Super Troopers was only the second film from Broken Lizard, the comedy troupe comprised of Jay Chandrasekhar, Kevin Heffernan, Steve Lemme, Paul Soter, and Erik Stolhanske. Released in 2001, it was the first film from the troupe that saw a wide release, after 1996’s very indie film, Puddle Cruiser, and it helped put the name of the group on the map. While the film was only a mild hit in theaters, making a decent $23 Mil against a $3 Mil budget, the film found widespread delight when released on home video, picking up a cult following and giving Broken Lizard the clout to make more films. Most of those films were not anywhere near as successful as Super Troopers, with both Club Dread and Beerfest bombing at the Box Office. Their performance was bad enough that their next film as a group, The Slammin' Salmon, went direct to video.
It’s enough to make you ask: why did Super Troopers work when their follow-ups couldn’t. The guys are all talented, and many have gone off to have successful careers outside of Broken Lizard. The films as a group, though, haven’t done as well, and it’s pretty obvious that something was missing in those later works that wasn’t missing from their big hit. Super Troopers did what none of the rest of the films could: it brought the funny in a way that just simply worked.
I think a lot of the success of this film can be attributed to the fact that this film has a real story and real stakes. When you watch The Slammin’ Salmon (which, honestly, just don’t as it’s not that good), yes you get a story and there’s a clearly lined out goal for the film, but it just doesn’t feel like there’s much connective tissue. There’s a lot of weird little moments, some of them funny (but most of them not), and the film just kind of ambles along until it just sort of ends. You don’t ever feel invested in the film in a way that really matters.

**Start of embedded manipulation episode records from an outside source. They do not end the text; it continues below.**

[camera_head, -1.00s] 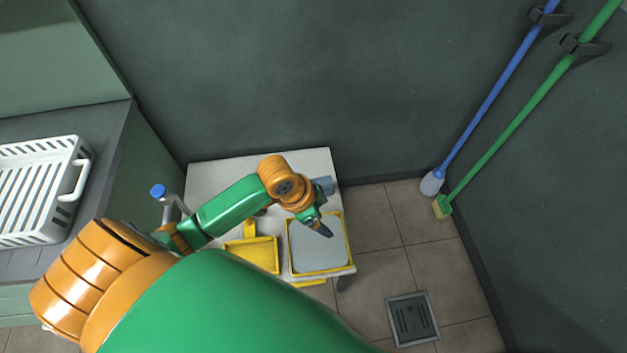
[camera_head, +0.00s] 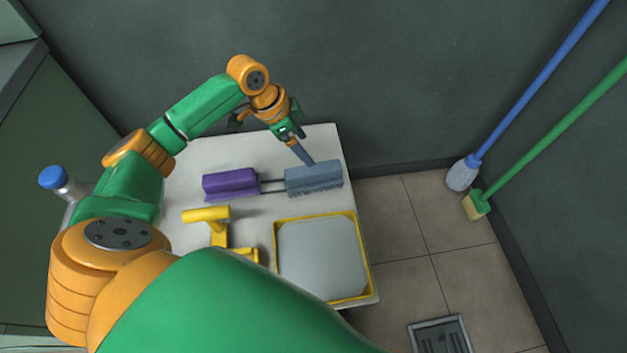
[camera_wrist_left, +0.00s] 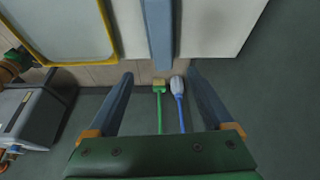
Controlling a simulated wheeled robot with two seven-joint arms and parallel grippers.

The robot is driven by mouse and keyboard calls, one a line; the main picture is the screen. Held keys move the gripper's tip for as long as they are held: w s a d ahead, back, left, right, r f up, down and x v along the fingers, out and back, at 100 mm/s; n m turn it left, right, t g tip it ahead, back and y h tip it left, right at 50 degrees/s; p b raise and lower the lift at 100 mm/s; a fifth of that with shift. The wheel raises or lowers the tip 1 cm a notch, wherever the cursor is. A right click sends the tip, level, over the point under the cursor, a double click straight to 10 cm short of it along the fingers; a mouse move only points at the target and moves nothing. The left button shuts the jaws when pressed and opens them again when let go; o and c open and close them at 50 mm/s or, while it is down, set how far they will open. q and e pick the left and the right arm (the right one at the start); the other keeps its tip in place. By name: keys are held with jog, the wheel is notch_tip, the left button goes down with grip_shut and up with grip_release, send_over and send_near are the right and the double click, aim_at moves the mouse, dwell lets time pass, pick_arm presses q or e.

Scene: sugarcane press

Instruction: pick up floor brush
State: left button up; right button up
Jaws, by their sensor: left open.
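A brush-like tool with a purple block (camera_head: 230,183) at the left, a grey-blue block (camera_head: 314,178) at the right and thin dark rods between them lies on the white table (camera_head: 190,155). My left gripper (camera_head: 306,157) is open, above the back edge of the grey-blue block. Against the wall stand a green broom (camera_head: 550,135) with a yellow head and a blue mop (camera_head: 530,95) with a pale head. My right gripper is not in view.
A yellow-rimmed grey tray (camera_head: 322,258) lies at the table's front right. A blue-capped bottle or tap (camera_head: 54,178) is at far left. A drain grate (camera_head: 440,337) lies in the floor.

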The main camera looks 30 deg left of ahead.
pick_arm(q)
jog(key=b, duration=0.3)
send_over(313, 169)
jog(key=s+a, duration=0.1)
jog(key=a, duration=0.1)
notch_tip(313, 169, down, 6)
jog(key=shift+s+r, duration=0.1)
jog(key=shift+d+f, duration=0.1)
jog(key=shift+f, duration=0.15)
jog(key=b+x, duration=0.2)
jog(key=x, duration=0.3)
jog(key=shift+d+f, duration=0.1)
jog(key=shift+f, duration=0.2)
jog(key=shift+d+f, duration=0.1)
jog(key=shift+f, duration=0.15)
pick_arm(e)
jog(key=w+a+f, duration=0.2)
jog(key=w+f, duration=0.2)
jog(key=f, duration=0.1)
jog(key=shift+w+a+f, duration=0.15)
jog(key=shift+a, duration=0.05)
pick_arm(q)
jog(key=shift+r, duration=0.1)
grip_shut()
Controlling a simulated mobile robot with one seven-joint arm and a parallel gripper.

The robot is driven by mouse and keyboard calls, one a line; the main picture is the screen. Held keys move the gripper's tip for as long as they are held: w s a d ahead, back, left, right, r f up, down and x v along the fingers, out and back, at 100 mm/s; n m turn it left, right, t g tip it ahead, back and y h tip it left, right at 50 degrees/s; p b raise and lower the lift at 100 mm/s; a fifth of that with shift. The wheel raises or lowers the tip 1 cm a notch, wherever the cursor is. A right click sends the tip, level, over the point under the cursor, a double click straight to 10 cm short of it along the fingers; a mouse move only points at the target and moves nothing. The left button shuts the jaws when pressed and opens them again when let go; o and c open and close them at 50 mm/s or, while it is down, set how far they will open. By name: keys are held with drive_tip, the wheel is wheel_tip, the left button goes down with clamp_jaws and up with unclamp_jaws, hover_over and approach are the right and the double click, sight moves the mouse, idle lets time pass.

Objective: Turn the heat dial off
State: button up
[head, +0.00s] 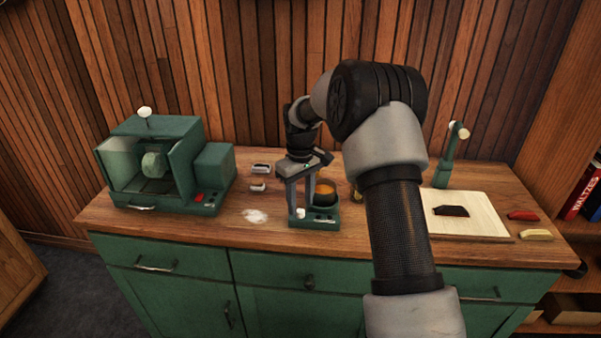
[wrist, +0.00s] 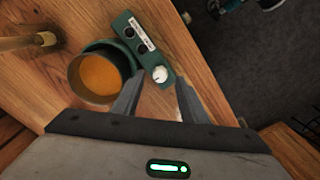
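A small green heater unit (head: 323,220) stands near the front edge of the counter and carries a dark pot with amber contents (head: 326,190). The pot (wrist: 98,74) also shows in the wrist view, beside the green control panel (wrist: 130,32) with its white label and dark round parts. The white heat dial (wrist: 160,74) sits at the panel's end; it also shows in the head view (head: 300,213). My gripper (wrist: 160,80) points down with its fingers apart, and the dial appears between the fingertips. I cannot tell whether they touch it.
A green machine (head: 165,165) stands at the left. Two small metal pieces (head: 260,169) and white powder (head: 255,216) lie between. A pale board (head: 470,222) with a dark piece (head: 451,210) is at the right, beside a green stand (head: 446,165). The counter's front edge is close.

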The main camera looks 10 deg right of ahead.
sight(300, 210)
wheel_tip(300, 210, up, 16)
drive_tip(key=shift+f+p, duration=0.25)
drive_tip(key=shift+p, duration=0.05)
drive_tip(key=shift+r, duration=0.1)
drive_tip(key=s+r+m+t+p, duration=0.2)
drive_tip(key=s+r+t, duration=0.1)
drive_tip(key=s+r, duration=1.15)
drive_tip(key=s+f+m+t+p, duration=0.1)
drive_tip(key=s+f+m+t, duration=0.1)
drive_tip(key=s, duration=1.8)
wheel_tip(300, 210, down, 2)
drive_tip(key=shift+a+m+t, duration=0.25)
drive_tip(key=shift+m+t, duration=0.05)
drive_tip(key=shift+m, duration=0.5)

Super Troopers is different. While it, too, is a film with a loose connective thread and a lot of sketches going on, it handles the material better. First, there are stakes. The film is focused on a team of misfit highway patrol cops who mostly enjoy playing pranks and goofing off. They’re the cool cops you want to hang with, which means you like them almost from the outset (especially when they’re being very silly and having a good time with some potheads). But then the film introduces a snag: the Vermont budget is tight and one of the two police divisions in Spurbury, either the local cops of our team’s Highway Patrol, is likely to go. The guys have to shape up, fly right, and work a case that’s before them to show they can be real cops and save their jobs.
That, right there, is real stakes. The film regularly reminds us, as they guys pull their antics, that the blade is hanging over their heads. They somehow manage to bumble their way through a case and come out on top, which is great, but the film is sure to let us know each step of the way just what’s riding on the line. The guys discuss what they’ll do if they get fired. They lament what happens if they get shut down. They care. You need characters to take their situation seriously even as they’re fucking around. The fucking around is their way of blowing off steam and we appreciate it more because we know what’s on the line.

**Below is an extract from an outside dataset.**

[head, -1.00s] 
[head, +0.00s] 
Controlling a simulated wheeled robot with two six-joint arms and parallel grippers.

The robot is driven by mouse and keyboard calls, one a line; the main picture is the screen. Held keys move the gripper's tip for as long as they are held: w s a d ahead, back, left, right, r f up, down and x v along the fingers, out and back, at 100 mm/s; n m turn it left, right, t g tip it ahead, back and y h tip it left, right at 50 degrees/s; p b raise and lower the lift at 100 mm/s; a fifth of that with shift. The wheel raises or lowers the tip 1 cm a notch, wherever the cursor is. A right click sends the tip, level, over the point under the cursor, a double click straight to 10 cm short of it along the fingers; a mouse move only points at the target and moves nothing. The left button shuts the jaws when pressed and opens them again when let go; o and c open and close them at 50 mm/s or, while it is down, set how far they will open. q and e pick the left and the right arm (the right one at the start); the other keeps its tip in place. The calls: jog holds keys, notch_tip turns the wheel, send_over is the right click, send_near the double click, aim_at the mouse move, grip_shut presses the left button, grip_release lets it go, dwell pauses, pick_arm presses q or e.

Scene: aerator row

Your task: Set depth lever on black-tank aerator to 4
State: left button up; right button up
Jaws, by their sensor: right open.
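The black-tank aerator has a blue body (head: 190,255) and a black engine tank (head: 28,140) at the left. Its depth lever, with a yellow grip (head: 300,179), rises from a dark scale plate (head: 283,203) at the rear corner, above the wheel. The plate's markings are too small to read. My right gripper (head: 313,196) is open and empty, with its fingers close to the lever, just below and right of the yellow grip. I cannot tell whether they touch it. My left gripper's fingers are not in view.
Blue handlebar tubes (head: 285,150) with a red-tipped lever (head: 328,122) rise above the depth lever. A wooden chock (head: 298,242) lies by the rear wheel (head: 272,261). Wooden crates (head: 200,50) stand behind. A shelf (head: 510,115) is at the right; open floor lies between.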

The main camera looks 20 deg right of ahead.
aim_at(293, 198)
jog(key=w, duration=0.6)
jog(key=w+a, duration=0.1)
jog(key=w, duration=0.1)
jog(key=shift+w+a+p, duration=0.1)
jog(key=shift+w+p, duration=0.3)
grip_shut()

Also, their antics are really funny. From that early scene with the potheads, through various scenes of the guys fucking with each other, and the people they pull over, the movie doesn’t lack for laughs. Hell, it’s hard to find someone that has seen this film that isn’t game to play the meow game or the ol’ repeater. These skits and sketches make up the loose body of the film, but they also help to keep it light and enjoyable. You’re laughing along with the guys the whole time, and the film never really lets up on the humor at all.
I think it also helps that this film came out earlier in the troupe’s life, when they still had a lot of good jokes in their repertoire. That’s another thing about comedy: it needs to be fresh. When you have a lot of good ideas the comedy flows and you can pour it out. Once you’ve been doing it long enough, though, it becomes hard to find the humor, to come up with new jokes and new situations that actually hit right. It’s hard to bring the funny. You can see that with those sequels to the Saturday Night Live films I discussed, but also with the likes of Monty Python and the Kids in the Hall. Their early sketch seasons were great, the later ones not so much. And in the case of Monty Python, their first film, Monty Python and the Holy Grail, had the best collection of jokes and hooks they could do, and the ideas quickly ran out of steam after that.
Super Troopers, loose and silly as it is (and this was a common criticism from paid critics at the time, that the film was too loose and too silly) knows exactly the kind of film it wants to be, and it has a troupe at the center that’s fresh and lively and game to pull it out. The team at Broken Lizard were firing on all cylinders, aided by a game cast of additional actors like Brian Cox and Marisa Coughlan, who helped to give the film heart and fun. The team could bring in good actors to aid them on later projects, but without that liveliness and that freshness it just wasn’t the same.
I view Super Troopers as a singular film, the perfect height for a comedy troupe that, instead of being their big debut, it really showed off the end for their run. It was too hard for them to find new stories to tell and new sketches to work, and as time went on, their brand of comedy began to feel tired and stale. That isn’t a knock on the guys, though. They had a great idea and they worked it for all it was worth, creating comedy glory. But comedy is hard and what works one time isn’t guaranteed to work again. Hell, it’s likely to fail. What they made after just illustrates that.
And yes, Super Troopers 2 does exist, and it was actually financially successful. But the reviews weren’t great, and general consensus is that it’s not anywhere in the league of the first movie. I’m sure at some point I’ll see it and judge for myself.